Mientras le encontraba, di unas vueltas por el bastante impoluto parque, pateando alguna piña, (que son como granadas de mano bobas) recogiendo algún resto de piruleta (no os las recomiendo, la arena les quita el dulzor), e inventándome un divertido juego que consiste en poner el recogedor a determinada distancia, e intentar meter en el huequecillo una naranja (hay que ver lo que dan de sí las naranjas), golpeándola con tino y sabiduría con el canto de la escoba. Es un deporte al que veo futuro, mezcla de crocket y golf, que pienso patentar y que voy a bautizar como “Croquetgolf Castañuelense”, así a lo cañí, y en el que actualmente soy campeón del mundo.

(Hace dos días, me di cuenta tarde de que un anciano lugareño de calada visera me observaba muy serio mientras me ejercitaba. Con mi simpatía natural, le saludé y comenté que yo era el mismísimo hijo de Jack Nicklaus, a lo que el hombre respondió que en Castañuela del Río habían aprendido a ser tolerantes, y que ya no quemaban a los que no eran católicos).

Ideé otra actividad lúdica tras una fugaz visita al cuarto de las herramientas. Veréis, resulta que, entre otras cosas, hay allí un par de palas (de esas que sirven para abrir bujeros y enterrar cadáveres), y una especie de luchador de Sumo de los carritos de los supermercados, vehículo grande de tracción humana que se utiliza para que al transportar el cubo de la basura no te provoques nueve hernias de disco. Una mente despierta y creativa como la mía enseguida vio posibilidades, inspiradísimo, de conjuntar las dos e inventar lo que pienso denominar como “Kayak sobre tierra”, una especie de descenso del Sella, pero sobre albero.
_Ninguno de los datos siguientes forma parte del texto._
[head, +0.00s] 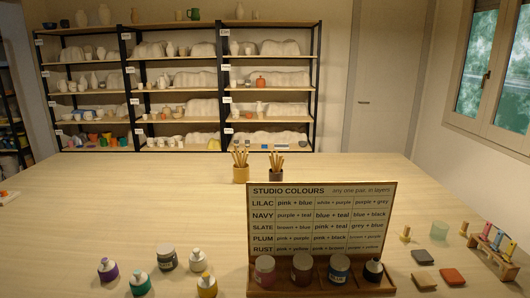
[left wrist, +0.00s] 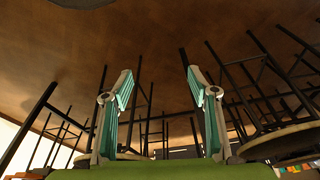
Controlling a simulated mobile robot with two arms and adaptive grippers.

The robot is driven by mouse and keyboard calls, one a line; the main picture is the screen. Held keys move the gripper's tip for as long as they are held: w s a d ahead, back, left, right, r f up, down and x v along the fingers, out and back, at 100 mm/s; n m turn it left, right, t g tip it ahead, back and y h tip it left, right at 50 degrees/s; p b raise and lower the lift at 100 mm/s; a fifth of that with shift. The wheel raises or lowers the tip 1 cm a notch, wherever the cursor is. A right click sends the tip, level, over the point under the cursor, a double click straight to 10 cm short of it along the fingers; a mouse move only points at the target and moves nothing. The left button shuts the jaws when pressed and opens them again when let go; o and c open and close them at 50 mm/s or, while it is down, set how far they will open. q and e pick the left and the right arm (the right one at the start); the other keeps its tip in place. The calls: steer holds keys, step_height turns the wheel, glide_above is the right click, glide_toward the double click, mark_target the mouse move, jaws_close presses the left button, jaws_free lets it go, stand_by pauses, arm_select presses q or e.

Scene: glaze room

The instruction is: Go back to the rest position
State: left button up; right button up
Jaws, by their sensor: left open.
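My left gripper (left wrist: 160,85) shows only in the left wrist view. Its two teal-padded fingers are spread well apart with nothing between them. Past the fingers are a brown surface and the dark legs of stools or tables, which appear upside down. Neither gripper nor arm shows in the head view, and my right gripper is in no view. The wide pale wooden table (head: 150,200) fills the lower part of the head view.
On the table stand a colour-chart rack (head: 320,186) holding jars, several loose bottles and jars (head: 167,258), two brush cups (head: 240,174) and tiles (head: 453,277). Shelves of pottery (head: 180,85) line the back wall. The table's left and middle are mostly clear.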

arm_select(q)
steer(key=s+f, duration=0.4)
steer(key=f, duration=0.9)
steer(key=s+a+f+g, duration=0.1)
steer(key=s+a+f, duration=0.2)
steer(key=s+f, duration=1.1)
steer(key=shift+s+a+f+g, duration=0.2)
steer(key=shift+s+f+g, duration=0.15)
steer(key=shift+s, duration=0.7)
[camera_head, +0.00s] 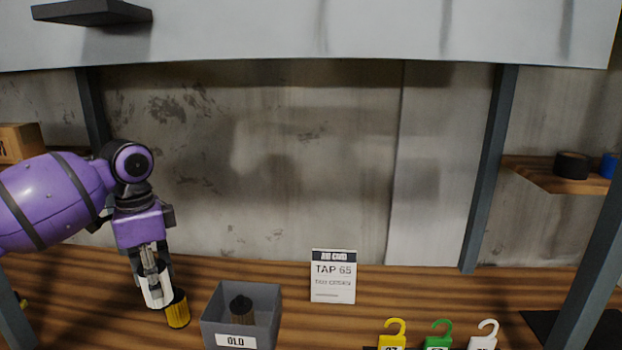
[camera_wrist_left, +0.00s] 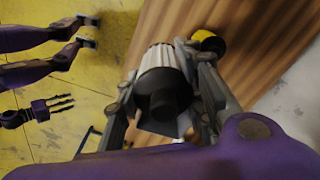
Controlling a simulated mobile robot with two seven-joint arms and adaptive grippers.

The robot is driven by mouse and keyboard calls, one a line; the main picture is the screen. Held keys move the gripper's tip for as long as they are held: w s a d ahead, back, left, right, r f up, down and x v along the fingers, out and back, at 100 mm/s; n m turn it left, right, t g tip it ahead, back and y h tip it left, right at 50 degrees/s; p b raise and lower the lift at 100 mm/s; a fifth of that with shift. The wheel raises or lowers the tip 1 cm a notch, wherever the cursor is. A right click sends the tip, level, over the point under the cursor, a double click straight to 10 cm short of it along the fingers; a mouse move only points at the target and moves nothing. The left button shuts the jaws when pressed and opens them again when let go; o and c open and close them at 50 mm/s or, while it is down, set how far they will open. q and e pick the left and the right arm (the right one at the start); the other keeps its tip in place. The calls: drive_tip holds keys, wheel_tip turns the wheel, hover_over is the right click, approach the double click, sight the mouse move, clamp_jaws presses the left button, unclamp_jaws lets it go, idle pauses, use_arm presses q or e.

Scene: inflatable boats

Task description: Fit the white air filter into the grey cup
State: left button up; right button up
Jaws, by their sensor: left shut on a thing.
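My left gripper (camera_head: 153,290) is shut on the white air filter (camera_head: 158,290), low over the wooden bench at the left. In the left wrist view the filter (camera_wrist_left: 157,64) is a ribbed white cylinder with a black end, between the two fingers (camera_wrist_left: 160,88). A yellow cylinder (camera_head: 178,312) stands just right of the filter; its dark and yellow end shows in the left wrist view (camera_wrist_left: 207,41). I cannot make out the grey cup. A small purple limb with thin fingers (camera_wrist_left: 60,105), perhaps my right gripper, shows at the wrist view's left.
A grey bin (camera_head: 242,333) labelled OLD holds a dark cylinder (camera_head: 241,308), right of the yellow cylinder. A sign (camera_head: 333,277) stands behind. Yellow, green and white hooked tags (camera_head: 438,335) are at the front right. The bench between sign and right post (camera_head: 490,170) is clear.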

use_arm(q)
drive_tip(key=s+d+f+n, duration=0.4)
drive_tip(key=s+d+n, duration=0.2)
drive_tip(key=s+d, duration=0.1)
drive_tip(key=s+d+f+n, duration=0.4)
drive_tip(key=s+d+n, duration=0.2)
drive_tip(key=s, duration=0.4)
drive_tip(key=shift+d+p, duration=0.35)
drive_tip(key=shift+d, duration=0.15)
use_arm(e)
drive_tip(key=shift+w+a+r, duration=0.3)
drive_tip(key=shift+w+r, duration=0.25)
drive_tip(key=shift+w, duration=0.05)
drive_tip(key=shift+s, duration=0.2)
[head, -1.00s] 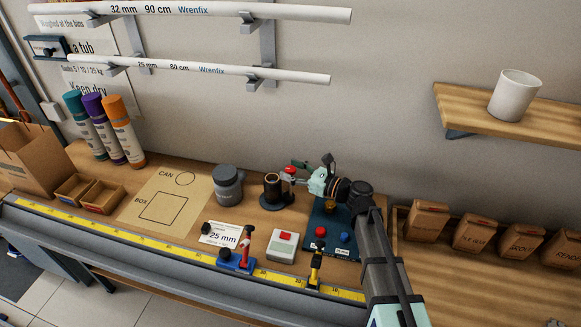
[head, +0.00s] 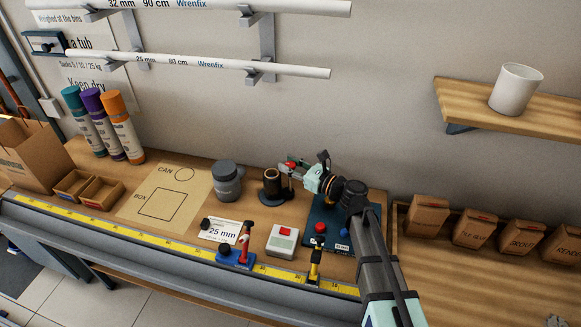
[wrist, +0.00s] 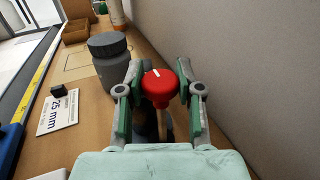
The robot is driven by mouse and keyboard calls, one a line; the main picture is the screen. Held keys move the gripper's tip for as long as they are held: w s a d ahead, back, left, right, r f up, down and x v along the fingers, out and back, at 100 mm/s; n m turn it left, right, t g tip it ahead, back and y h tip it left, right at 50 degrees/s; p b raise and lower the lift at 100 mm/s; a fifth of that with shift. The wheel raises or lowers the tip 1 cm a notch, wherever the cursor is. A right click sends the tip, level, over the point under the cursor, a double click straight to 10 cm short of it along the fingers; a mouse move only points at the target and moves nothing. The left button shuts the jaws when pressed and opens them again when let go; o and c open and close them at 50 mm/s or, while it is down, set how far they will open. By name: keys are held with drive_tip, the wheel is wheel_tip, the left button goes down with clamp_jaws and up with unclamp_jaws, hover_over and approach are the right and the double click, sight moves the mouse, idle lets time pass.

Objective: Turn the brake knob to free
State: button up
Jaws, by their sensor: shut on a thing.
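A red round knob (wrist: 158,88) with a short white mark on its top stands between the fingers of my gripper (wrist: 159,98) in the wrist view. My gripper is shut on this knob. In the head view, my gripper (head: 296,168) is at the back of the bench, just right of a dark cup-shaped piece (head: 272,184). A bit of the red knob (head: 290,165) shows there. The knob's lower part and any free or locked lettering are hidden or too small to read.
A grey lidded jar (head: 227,182) stands left of the dark piece. A blue board (head: 317,240) with a red and a blue button lies below my arm. A grey box with a red button (head: 282,241) sits in front. The wall is close behind.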

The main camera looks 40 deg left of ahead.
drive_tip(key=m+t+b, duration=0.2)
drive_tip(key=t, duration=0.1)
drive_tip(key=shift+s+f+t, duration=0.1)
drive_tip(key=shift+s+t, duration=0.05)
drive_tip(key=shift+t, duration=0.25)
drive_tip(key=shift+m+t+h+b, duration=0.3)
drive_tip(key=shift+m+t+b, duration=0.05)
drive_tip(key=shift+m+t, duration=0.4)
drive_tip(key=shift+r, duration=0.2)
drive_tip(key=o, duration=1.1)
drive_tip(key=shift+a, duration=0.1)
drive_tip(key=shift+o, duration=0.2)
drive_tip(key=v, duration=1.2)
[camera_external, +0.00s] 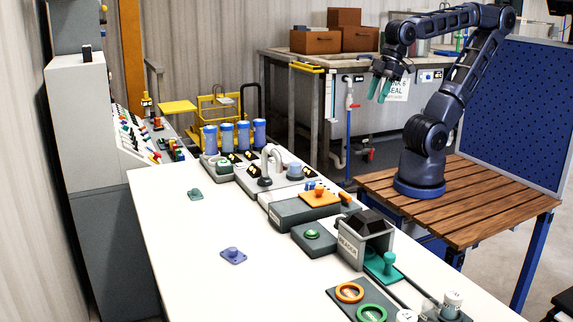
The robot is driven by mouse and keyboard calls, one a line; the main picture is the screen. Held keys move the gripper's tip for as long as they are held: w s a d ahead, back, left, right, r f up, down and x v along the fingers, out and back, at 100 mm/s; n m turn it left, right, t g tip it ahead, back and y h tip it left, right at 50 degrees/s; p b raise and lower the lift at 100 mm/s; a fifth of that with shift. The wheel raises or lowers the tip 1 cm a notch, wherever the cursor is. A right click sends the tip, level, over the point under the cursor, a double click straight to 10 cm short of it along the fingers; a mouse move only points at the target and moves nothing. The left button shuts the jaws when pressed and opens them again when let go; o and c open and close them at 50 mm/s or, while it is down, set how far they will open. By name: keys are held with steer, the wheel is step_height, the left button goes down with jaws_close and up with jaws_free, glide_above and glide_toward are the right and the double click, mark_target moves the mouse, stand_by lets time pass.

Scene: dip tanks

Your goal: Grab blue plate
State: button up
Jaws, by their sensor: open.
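A small blue plate (233,256) with a raised round knob lies flat on the white table (170,240), left of the row of devices. My gripper (380,89) is raised in the air at the upper right, well away from the blue plate. Its two teal fingers point down and are apart, with nothing between them. My arm stands on a wooden slatted table to the right.
A green plate (195,194) with a knob lies further back on the white table. Grey device boxes, an orange plate (319,198), a grey housing (365,240), rings and several blue cylinders line its right side.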

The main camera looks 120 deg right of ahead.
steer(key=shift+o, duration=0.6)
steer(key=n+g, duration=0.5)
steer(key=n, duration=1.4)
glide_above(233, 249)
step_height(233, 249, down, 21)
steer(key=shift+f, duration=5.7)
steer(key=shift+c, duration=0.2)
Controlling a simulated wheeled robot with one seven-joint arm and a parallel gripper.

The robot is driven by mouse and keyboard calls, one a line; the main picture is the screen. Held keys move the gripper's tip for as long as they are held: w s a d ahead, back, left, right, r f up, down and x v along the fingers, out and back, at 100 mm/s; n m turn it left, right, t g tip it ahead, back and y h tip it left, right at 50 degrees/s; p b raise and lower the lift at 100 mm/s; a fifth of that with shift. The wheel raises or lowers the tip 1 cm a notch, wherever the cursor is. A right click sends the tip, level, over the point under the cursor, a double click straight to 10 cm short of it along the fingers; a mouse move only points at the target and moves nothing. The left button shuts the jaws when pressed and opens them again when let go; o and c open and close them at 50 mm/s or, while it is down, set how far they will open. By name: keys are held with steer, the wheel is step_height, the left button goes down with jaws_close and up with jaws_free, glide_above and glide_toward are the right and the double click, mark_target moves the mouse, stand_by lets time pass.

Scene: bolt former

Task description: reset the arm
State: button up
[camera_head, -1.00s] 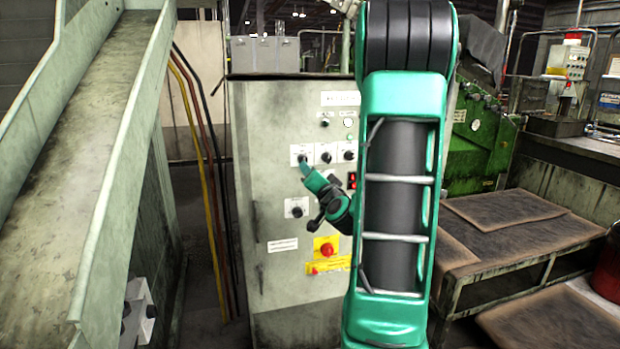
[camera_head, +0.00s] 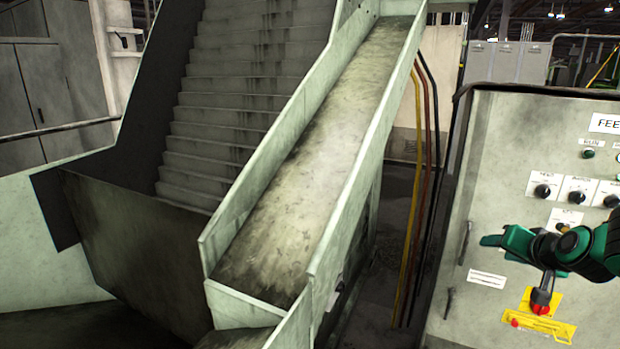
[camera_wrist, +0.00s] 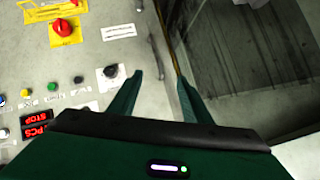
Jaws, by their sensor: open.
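My gripper (camera_head: 492,240) is at the right of the head view, pointing left in front of the grey control cabinet (camera_head: 500,150). The rest of my green and black arm runs out of the frame at the right. In the wrist view my gripper (camera_wrist: 158,78) shows two green fingers spread apart with nothing between them. One finger lies in front of the cabinet panel, close to a black knob (camera_wrist: 111,72) in the picture. Contact with the panel cannot be told.
A sloping chute (camera_head: 310,170) and a stepped conveyor (camera_head: 245,90) fill the middle. Yellow, red and black cables (camera_head: 413,200) run between chute and cabinet.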

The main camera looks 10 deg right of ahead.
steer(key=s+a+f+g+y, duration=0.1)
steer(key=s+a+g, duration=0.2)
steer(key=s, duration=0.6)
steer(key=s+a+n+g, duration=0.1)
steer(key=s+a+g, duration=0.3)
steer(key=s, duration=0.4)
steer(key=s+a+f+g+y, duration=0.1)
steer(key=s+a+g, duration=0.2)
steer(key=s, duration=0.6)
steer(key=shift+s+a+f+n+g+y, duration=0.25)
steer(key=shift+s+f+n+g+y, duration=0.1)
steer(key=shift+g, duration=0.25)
Un auténtico deporte de riesgo, puesto que no es lo mismo darse un talegazo en el agua que contra un peñasco así de gordo.

Como lo primero que procede es reconocer el (digamos) circuito, me encaminé hacia la parte baja del parque, aprovechando de paso para bautizar los distintos tramos, que es algo muy mediático y “merkandístico”. Así, la enlosetada primera rampa (grande desnivel, firme excelente), pasó a llamarse “Ostiaputaaaa”, ya que por ahí hay que rodar con tino porque el carrito puede coger altas velocidades (conviene ir frenando con pala hasta que suelte chispas), culminada por la cerradísima “curva de las pitas”, un cambio brusco de dirección en el que si te sales corres el riesgo de terminar asaeteado contra un repugnante arbolucho llamado “pita” que es como un alfiletero al revés, con unas hojas terminadas en punta con más instinto asesino que un Cebada Gago.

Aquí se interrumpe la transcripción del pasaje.